Which was a good time. That is, if your idea of a good time is sitting around in 90-degree weather with hundreds of sweaty, shirtless, overweight men drinking warm beer, belching, and chanting, "Hooters! Hooters! Hooters!"

Let's just say that the annual Smith Mountain Lake Home Tour Gala, held Saturday evening at the Water's Edge Country Club, was nothing like that.

About the only complaint I have is that I needed an ITT night vision windshield on my car to read the dark signs directing me there along Virginia 40.

That, and the fact that the newspaper does not provide me with a clothing allowance like Anna Wintour gets at Vogue.

I have never, and I mean NEVER, met a nicer group of people wearing evening wear. More than 300 attended.

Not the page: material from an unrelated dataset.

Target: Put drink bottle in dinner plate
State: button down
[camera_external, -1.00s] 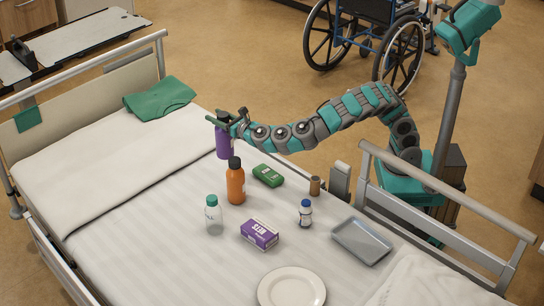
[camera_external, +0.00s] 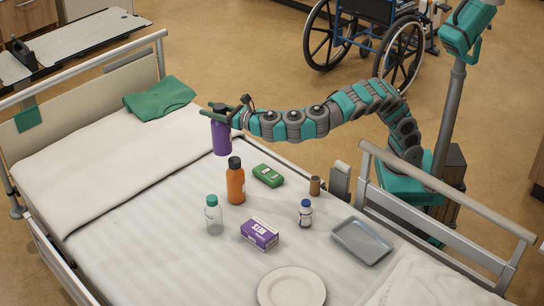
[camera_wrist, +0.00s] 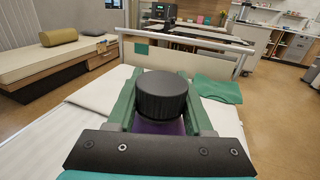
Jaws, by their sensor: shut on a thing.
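A purple bottle with a black cap (camera_external: 221,138) is held upright in my gripper (camera_external: 224,114), near the far side of the bed. My gripper is shut on it just below the cap. In the wrist view the black cap (camera_wrist: 161,97) sits between the two green fingers, and little of the purple body shows. The bottle's base looks a little above the sheet. The white dinner plate (camera_external: 264,291) lies empty at the near edge of the picture, well away from my gripper.
Bed rails (camera_external: 440,215) stand at right.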

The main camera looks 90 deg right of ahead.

They raised a lot of money for multiple sclerosis and totally belied my belief that the more people who attend a party, and the more dressed-up they are, the more boring that party will be.

Amber Mills was wearing a floor-length ivory silk brocade dress she's had made for her. Retired Army Col. Jack Kuhn was just about the most handsome man I'd ever seen in his dress uniform.

And when I admired Judy Miller's outfit - which I can only describe as a black leotard covered with bugle beads - she actually took my pen, wrote down her phone number and told me to feel free to call any time I wanted to borrow it.

Black pantsuits were all the rage. Judy McFaden's came from Frances Kahn, which was also the source of the dangling, dazzling rhinestone pin of two people dancing the tango on her shoulder.

When I asked Hugh Parnell to help me describe his flashy bow tie, he just said, "It's tight."

Hugh claimed he arrived at this affair by boat, which I thought was incredibly cool.

But Hugh also told me he was married to the model on a nearby poster for Bud Dry, so who knows?